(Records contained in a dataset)
---
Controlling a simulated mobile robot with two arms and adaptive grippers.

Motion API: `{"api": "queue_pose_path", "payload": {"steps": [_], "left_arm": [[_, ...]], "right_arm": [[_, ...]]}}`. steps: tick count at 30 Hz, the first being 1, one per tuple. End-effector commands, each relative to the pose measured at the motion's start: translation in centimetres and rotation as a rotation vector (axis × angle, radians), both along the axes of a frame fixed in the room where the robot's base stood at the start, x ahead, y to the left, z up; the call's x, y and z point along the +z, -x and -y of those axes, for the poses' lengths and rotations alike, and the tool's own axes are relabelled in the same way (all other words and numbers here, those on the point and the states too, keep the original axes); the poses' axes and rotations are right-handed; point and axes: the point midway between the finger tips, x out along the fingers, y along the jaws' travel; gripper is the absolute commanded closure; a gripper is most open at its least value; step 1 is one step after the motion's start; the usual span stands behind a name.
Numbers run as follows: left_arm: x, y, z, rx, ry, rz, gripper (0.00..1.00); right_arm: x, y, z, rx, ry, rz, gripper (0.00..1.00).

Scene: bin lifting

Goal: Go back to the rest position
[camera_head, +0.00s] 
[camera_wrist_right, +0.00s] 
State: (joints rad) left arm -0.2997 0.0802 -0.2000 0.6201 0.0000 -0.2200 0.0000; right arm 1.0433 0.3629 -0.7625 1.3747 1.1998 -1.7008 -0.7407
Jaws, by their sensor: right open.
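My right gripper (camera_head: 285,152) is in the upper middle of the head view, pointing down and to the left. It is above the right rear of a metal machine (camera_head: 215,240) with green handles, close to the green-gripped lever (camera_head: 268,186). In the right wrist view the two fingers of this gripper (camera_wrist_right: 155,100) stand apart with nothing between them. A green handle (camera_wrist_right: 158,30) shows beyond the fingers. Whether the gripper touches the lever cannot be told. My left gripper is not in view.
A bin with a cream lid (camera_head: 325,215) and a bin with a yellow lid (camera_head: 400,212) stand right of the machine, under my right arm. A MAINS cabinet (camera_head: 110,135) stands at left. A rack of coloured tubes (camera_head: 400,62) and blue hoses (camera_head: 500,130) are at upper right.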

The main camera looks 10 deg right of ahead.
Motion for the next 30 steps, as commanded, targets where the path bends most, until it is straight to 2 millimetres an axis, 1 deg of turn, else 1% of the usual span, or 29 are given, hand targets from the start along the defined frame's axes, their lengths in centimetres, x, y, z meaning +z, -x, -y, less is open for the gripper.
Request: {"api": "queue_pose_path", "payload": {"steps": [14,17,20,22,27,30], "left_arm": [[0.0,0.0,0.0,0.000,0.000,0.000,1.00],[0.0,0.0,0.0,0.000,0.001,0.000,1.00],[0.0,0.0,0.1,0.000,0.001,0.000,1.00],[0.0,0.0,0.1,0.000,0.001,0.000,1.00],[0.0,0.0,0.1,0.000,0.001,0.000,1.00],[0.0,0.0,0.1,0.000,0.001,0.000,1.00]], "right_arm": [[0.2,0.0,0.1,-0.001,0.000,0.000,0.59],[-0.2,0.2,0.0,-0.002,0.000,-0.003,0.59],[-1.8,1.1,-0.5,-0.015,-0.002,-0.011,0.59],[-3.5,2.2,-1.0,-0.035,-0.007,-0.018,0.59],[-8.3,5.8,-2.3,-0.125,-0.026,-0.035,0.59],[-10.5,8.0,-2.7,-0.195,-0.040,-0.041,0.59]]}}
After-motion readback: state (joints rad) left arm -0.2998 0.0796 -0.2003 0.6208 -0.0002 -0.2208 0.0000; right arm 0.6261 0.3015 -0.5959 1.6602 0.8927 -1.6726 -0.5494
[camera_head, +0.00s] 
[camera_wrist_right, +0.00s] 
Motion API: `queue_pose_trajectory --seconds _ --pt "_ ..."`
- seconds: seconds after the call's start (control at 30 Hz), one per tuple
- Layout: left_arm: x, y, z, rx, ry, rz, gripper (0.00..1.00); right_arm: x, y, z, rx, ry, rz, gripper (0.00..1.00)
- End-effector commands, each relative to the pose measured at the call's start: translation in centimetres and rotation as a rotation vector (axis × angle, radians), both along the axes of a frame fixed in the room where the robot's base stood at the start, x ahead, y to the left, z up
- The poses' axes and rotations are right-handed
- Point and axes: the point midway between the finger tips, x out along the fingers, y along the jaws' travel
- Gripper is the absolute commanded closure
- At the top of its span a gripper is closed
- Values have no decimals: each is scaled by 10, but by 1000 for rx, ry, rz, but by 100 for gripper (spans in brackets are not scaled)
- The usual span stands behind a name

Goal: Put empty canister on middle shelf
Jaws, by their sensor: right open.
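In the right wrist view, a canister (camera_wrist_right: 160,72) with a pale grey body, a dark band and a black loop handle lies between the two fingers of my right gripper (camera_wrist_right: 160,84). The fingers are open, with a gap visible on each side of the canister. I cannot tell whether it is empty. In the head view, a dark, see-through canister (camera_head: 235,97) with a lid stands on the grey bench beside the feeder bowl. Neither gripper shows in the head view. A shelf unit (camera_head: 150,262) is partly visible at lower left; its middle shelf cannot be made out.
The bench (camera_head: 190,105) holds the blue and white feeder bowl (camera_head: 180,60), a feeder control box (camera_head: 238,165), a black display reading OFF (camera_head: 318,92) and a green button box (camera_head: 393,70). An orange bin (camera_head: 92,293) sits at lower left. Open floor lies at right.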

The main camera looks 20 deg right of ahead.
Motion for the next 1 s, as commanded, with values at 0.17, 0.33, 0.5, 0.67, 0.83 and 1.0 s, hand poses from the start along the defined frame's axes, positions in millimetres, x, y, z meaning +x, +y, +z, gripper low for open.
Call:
---
EXERCISE INSTRUCTIONS =
Restate word for word the lines from the one holding "Motion for the next 1" to the end of the listing, both ends included, and nothing more.

WORKED SOLUTION =
Motion for the next 1 s, as commanded, with values at 0.17, 0.33, 0.5, 0.67, 0.83 and 1.0 s, hand poses from the start along the defined frame's axes, positions in millimetres, x, y, z meaning +x, +y, +z, gripper low for open.
Call:

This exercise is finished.